Read through the entries below and return each line with the word "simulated".

Manipulation episode records:
..............................
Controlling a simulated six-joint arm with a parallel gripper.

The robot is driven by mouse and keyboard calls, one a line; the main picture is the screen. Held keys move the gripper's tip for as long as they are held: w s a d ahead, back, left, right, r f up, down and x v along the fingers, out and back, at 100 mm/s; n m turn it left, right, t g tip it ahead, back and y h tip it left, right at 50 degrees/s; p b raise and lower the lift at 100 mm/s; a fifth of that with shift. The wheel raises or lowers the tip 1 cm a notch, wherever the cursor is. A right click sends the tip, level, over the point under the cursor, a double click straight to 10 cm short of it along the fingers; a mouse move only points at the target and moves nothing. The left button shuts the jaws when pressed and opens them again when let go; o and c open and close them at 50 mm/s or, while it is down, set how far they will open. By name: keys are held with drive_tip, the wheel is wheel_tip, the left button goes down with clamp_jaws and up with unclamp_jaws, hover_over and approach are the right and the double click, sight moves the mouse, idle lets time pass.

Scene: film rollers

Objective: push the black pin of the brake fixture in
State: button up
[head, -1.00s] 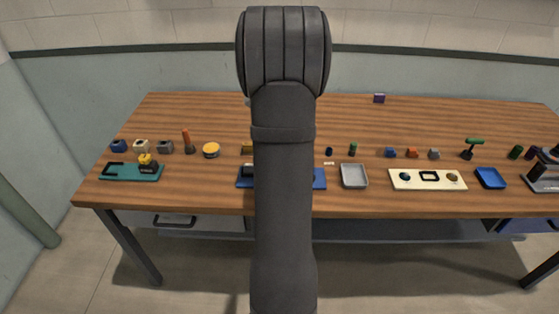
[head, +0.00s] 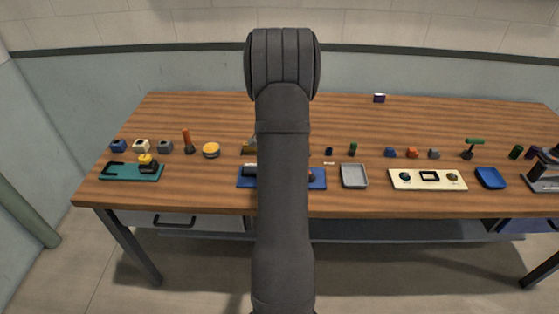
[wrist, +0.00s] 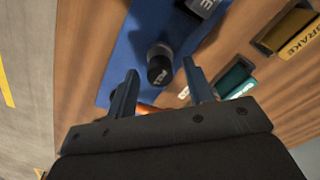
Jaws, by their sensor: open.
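A blue base plate (head: 318,185) lies near the table's front edge in the head view, partly hidden by my arm. It carries a black block (head: 249,170) at its left; a dark block with white lettering (wrist: 203,5) shows at the top edge of the wrist view. In the wrist view a short black cylindrical pin (wrist: 160,66) with white lettering stands on the blue plate (wrist: 130,50). My gripper (wrist: 160,70) is open, its two fingers apart at either side of the pin in the picture. Contact cannot be told. The gripper is hidden in the head view.
In the wrist view, a holder with a yellow BRAKE label (wrist: 301,40) and a teal holder (wrist: 235,76) lie at right. A grey tray (head: 354,176) and a cream panel (head: 428,180) stand right of the plate; a teal plate (head: 130,172) lies left. The table's back is mostly clear.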

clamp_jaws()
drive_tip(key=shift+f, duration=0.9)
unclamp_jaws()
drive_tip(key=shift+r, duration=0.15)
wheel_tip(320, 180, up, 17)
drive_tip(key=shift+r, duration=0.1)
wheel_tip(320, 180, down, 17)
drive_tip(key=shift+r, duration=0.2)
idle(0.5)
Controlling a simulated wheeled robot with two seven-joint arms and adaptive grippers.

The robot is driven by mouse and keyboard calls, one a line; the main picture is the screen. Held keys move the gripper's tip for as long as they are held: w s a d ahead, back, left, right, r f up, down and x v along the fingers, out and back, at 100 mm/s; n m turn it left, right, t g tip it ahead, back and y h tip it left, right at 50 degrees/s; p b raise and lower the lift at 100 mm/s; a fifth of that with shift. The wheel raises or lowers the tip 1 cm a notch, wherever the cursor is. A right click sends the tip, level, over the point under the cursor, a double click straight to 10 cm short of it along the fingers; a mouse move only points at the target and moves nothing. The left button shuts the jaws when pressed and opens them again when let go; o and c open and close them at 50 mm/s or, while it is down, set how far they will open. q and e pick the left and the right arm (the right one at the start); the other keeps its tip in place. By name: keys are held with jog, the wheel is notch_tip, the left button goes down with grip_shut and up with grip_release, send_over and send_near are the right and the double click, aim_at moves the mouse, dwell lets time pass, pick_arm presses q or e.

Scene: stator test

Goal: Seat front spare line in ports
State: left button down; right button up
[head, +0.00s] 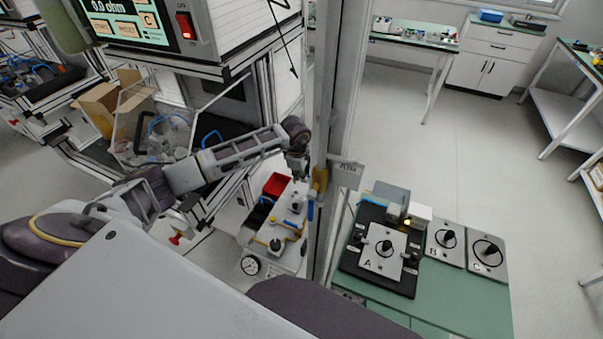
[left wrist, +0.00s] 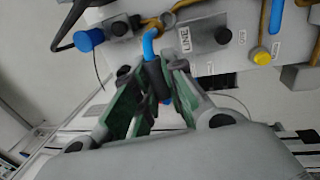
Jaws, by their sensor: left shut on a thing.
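My left gripper (head: 299,172) reaches in from the left, above a small white cart unit (head: 290,215). In the left wrist view its green-padded fingers (left wrist: 158,88) are shut on a dark cylindrical connector (left wrist: 155,78) with a bent light-blue tube (left wrist: 149,42) at its end, likely the spare line. The blue end points toward a grey panel (left wrist: 200,60) marked LINE; I cannot tell whether it touches. My right gripper is not in view.
A grey upright post (head: 328,90) stands right beside the gripper. A red bin (head: 276,185) is on the cart. A green bench (head: 460,292) with plates stands to the right.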

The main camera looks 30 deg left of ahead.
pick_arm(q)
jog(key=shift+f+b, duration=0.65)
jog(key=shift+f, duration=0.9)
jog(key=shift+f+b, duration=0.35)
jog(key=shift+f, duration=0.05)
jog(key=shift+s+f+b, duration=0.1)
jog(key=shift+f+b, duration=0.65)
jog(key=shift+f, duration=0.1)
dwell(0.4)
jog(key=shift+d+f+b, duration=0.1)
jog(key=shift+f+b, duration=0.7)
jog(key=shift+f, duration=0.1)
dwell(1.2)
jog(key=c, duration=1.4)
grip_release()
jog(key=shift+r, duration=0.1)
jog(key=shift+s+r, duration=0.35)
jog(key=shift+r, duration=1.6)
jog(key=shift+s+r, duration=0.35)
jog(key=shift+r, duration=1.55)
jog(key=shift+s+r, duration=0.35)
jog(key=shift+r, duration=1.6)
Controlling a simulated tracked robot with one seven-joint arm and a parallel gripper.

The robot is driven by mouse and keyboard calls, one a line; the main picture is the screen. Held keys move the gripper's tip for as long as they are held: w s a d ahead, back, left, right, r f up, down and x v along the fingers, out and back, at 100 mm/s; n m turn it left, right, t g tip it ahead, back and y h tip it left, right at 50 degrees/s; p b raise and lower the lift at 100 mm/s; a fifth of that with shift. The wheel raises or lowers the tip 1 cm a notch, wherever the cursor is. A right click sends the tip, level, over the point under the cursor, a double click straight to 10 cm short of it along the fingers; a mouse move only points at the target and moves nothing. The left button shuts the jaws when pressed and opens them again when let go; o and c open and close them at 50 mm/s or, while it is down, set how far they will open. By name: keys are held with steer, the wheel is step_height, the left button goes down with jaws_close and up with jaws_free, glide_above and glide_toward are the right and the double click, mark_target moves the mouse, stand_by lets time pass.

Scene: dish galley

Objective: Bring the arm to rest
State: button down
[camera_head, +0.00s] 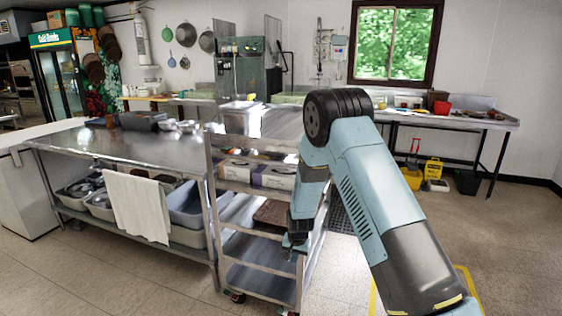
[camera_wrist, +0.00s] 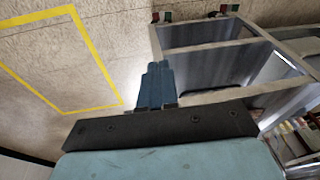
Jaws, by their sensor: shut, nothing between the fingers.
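My arm is the light blue and dark grey one in the head view, bent at a black joint, with its forearm hanging down. My gripper (camera_head: 294,246) hangs at the lower end, in front of the metal shelf cart (camera_head: 262,250) and level with its lower shelves. In the wrist view my gripper (camera_wrist: 157,70) shows its blue fingers side by side, shut and empty. The cart also shows in the wrist view (camera_wrist: 212,42), beside the fingers. I cannot tell whether the gripper touches the cart.
A steel table (camera_head: 130,150) with a hanging white towel (camera_head: 137,207) stands left of the cart. Boxes (camera_head: 275,176) sit on the cart's upper shelf. A yellow floor marking (camera_wrist: 68,10) lies on open floor. A counter (camera_head: 450,117) runs along the back right.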

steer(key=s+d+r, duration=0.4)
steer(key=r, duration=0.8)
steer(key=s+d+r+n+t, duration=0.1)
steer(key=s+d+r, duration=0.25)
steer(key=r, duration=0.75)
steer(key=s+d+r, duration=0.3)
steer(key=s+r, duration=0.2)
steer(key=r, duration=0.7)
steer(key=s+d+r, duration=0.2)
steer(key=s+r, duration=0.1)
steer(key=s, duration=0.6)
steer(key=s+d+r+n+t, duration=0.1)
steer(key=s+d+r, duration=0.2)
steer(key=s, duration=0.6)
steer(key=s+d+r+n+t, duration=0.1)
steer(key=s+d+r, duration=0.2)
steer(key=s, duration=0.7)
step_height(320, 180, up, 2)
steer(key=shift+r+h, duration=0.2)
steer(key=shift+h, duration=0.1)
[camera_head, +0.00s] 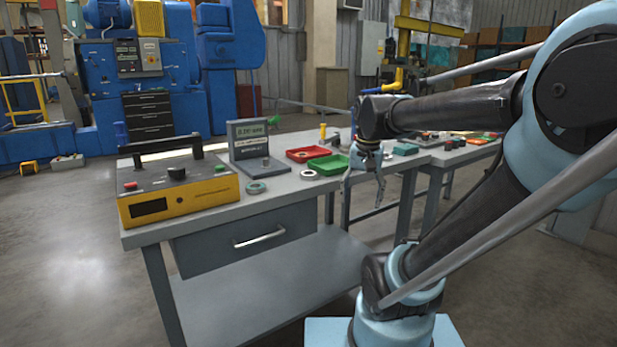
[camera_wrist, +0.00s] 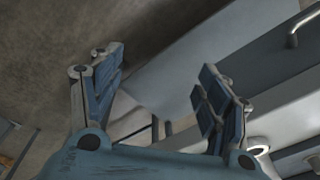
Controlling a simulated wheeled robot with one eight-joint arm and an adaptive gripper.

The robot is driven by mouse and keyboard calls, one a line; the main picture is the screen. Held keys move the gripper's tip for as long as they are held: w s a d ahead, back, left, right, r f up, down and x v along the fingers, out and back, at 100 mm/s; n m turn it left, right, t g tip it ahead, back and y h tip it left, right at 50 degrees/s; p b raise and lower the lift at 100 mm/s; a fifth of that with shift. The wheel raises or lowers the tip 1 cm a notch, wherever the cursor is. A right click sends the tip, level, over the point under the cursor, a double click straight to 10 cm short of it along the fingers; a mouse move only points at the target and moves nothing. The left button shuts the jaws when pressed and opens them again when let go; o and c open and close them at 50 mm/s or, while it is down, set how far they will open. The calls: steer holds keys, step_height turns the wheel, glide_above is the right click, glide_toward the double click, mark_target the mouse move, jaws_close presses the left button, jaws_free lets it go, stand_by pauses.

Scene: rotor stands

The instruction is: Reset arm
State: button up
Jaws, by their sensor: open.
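My gripper (camera_head: 364,190) hangs beside the front edge of the workbench (camera_head: 222,214), pointing down, with nothing between its fingers. In the wrist view, my gripper (camera_wrist: 158,85) has its two fingers spread apart, and the bench's side and lower shelf show beyond them. My arm comes from the right and is bent, with the forearm reaching left over the bench's right end.
A yellow-and-black device (camera_head: 178,190) and a small display stand (camera_head: 250,146) are on the bench. A red tray (camera_head: 305,154), a green tray (camera_head: 328,164) and rings (camera_head: 256,188) lie near them. A drawer with a handle (camera_head: 259,237) is below.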

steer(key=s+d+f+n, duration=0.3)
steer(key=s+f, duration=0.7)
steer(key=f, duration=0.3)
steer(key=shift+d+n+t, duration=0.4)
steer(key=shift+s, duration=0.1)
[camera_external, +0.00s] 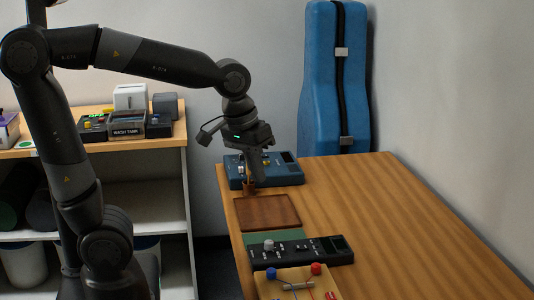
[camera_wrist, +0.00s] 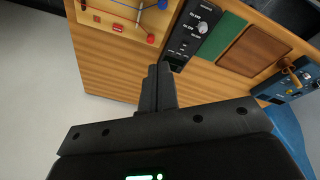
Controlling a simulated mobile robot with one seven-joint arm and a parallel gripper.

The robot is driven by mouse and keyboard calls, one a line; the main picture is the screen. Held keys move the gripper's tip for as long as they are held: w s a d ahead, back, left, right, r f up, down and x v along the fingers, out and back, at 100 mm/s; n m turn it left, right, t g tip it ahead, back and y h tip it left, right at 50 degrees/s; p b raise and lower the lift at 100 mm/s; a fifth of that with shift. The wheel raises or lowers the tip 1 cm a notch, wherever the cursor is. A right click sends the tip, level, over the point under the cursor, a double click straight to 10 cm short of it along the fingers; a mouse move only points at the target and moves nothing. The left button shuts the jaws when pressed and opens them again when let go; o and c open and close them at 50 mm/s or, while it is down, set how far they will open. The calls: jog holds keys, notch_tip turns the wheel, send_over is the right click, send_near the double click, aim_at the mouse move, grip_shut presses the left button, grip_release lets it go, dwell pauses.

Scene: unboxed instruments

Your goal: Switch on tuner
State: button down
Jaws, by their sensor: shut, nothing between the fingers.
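I cannot tell for certain which device is the tuner. A blue box (camera_external: 283,174) with a dark window and small controls stands at the table's far left end; it also shows in the wrist view (camera_wrist: 293,88). A black box (camera_external: 300,252) with a pale knob, small switches and a dark display lies nearer; it also shows in the wrist view (camera_wrist: 187,36). My gripper (camera_external: 258,182) is shut and empty, pointing down, and overlaps the blue box in the external view. In the wrist view its fingertips (camera_wrist: 159,67) appear near the black box's end; touching cannot be told.
A brown panel (camera_external: 268,212) and green strip (camera_external: 276,237) lie between the boxes. A wooden board (camera_external: 273,290) with red and blue knobs is nearest. The wooden table (camera_external: 390,225) is clear on the right. A blue case (camera_external: 322,80) and shelf (camera_external: 130,142) stand behind.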

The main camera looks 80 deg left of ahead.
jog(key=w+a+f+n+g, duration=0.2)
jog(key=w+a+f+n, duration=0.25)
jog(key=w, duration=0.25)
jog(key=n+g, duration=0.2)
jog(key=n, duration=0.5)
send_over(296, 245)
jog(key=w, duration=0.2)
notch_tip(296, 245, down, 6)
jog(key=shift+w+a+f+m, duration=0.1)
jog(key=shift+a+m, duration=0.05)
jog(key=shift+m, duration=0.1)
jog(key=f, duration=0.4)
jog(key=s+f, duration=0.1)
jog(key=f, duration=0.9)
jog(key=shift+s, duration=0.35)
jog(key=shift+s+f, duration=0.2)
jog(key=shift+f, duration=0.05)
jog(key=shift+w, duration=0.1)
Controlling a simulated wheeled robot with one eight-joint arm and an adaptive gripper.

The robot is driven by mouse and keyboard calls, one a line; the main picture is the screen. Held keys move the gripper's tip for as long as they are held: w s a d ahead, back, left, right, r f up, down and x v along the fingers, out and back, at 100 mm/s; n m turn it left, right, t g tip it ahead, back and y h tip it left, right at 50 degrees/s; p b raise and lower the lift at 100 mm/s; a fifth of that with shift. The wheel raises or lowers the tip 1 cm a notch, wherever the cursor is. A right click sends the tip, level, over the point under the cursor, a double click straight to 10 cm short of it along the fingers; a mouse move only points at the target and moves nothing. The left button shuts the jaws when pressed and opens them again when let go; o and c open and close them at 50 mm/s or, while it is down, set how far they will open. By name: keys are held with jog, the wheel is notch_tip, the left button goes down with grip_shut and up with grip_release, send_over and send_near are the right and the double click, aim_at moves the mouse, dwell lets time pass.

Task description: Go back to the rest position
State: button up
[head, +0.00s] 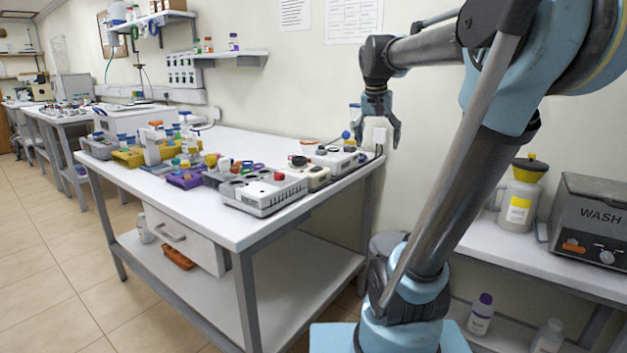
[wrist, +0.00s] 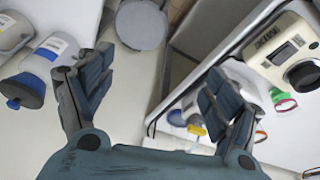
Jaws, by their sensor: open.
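My gripper (head: 378,121) hangs at the end of my raised arm, in front of the wall near the right end of the white workbench (head: 238,232). In the wrist view my gripper (wrist: 155,95) has its two fingers spread wide apart with nothing between them. It is open and empty, apart from the things on the bench. My arm runs from its base at the lower middle right of the head view up and over to the left.
The bench carries a grey device with buttons (head: 262,192), a yellow rack (head: 130,158) and a purple tray (head: 187,180). On the right are a WASH unit (head: 592,215) and a yellow-capped bottle (head: 521,200). A round grey bin (wrist: 141,24) stands below. Floor is free at left.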

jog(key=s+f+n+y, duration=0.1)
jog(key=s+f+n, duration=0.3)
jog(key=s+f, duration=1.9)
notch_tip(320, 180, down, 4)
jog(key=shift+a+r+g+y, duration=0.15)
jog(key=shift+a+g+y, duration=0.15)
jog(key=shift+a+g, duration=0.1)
..............................
**Completed exercise**
Controlling a simulated six-joint arm with a parallel gripper.
Controlling a simulated wheeled robot with two seven-joint arms and adaptive grippers.
Controlling a simulated tracked robot with one seven-joint arm and a parallel gripper.
Controlling a simulated wheeled robot with one eight-joint arm and an adaptive gripper.
Controlling a simulated mobile robot with one seven-joint arm and a parallel gripper.
Controlling a simulated wheeled robot with one eight-joint arm and an adaptive gripper.

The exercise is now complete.